More than half of UK engineers want a second Brexit referendum, survey shows

Just over half of The Engineer’s audience would like to see a second Brexit referendum according to the results of a new survey.

Carried out between November and December 2017, the survey asked The Engineer’s audience for its views on Brexit, its appetite for a second referendum and its priorities in the Brexit negotiations.

Receiving 1,494 responses, the survey reveals an audience which, whilst generally in favour of remaining in the EU, is also highly polarised with few areas of common ground between engineering remainers and engineering leavers.

The survey also commissioned the views of a representative sample of 1,141 members of the public, enabling us to contrast engineers’ priorities and concerns with those of the general public.

Some 66 per cent of engineering respondents voted remain in the 2016 referendum, with a slightly reduced 64 per cent saying they would vote the same way in a second referendum.

Interestingly, this paints a similar picture to the results of an online poll carried out by The Engineer back in December in which 69 per cent of 1,467 respondents said they would vote remain in second referendum. The key difference with the latest survey was an eight per cent shift in voters from leave to remain.
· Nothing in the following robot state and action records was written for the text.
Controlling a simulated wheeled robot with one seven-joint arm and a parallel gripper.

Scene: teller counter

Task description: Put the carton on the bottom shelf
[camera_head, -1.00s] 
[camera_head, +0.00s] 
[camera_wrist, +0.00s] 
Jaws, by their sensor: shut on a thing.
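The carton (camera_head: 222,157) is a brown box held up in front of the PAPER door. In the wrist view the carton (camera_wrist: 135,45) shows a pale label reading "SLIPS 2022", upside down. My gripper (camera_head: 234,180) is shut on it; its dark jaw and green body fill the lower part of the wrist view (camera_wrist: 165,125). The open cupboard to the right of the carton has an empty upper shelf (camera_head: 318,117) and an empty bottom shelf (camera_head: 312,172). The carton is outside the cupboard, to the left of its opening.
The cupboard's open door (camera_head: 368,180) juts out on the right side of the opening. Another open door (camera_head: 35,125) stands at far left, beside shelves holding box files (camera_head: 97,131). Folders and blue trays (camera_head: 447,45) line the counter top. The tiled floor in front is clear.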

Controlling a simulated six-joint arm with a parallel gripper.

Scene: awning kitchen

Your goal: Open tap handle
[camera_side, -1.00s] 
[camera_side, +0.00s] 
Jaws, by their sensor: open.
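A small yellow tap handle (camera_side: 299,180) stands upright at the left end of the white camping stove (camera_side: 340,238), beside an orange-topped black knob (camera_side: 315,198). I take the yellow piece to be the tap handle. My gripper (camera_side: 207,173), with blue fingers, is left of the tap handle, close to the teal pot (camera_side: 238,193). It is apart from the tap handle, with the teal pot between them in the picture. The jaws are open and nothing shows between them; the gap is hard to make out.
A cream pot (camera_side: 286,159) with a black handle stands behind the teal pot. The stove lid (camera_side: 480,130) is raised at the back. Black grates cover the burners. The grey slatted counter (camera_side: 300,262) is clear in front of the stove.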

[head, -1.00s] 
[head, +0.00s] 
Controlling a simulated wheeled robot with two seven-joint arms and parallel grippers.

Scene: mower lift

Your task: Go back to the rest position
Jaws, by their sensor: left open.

Despite a majority of respondents to our survey favouring continued EU membership, 50 per cent believe that government has a duty to implement Brexit, whilst 52 per cent would like to see a referendum on the final Brexit deal.

Respondents commented on a wide variety of priority issues in the ongoing Brexit negotiations, ranking these issues on a scale of 1 – 5, with 1 being not very important and 5 being considered very important.

Perhaps unsurprisingly, across the entire sample group free trade with the EU (4.19) and trade deals with non-EU countries were seen as the top priorities.  In contrast, the primacy of the court and control of borders – the two issues which dominated the public debate and which ranked most highly among public respondents to our survey – were viewed as less important.

The results also indicate a majority appetite for a soft Brexit, with 52 per cent of respondents wanting to see a two-year transition period, and 61 per cent wanting to see UK stay in the single market.

Despite this however, there is little common ground between engineering remainers and engineering leavers, and whilst those who voted remain regard free trade with the EU as a number one priority, this is relatively low down the list for leavers ( 3.48 ) whose main priority is trade deals with non-EU countries (4.71).

The results suggest these two groups are only likely to become more polarised, with engineering leavers adopting a harder stance than leavers in the general population. For instance, 86 per cent of respondents in the leave camp believe that the EU is being inflexible in negotiations (compared to 74 per cent in the public sample) and there is also less support within this group than in the wider public for a transition period or for remaining in the single market.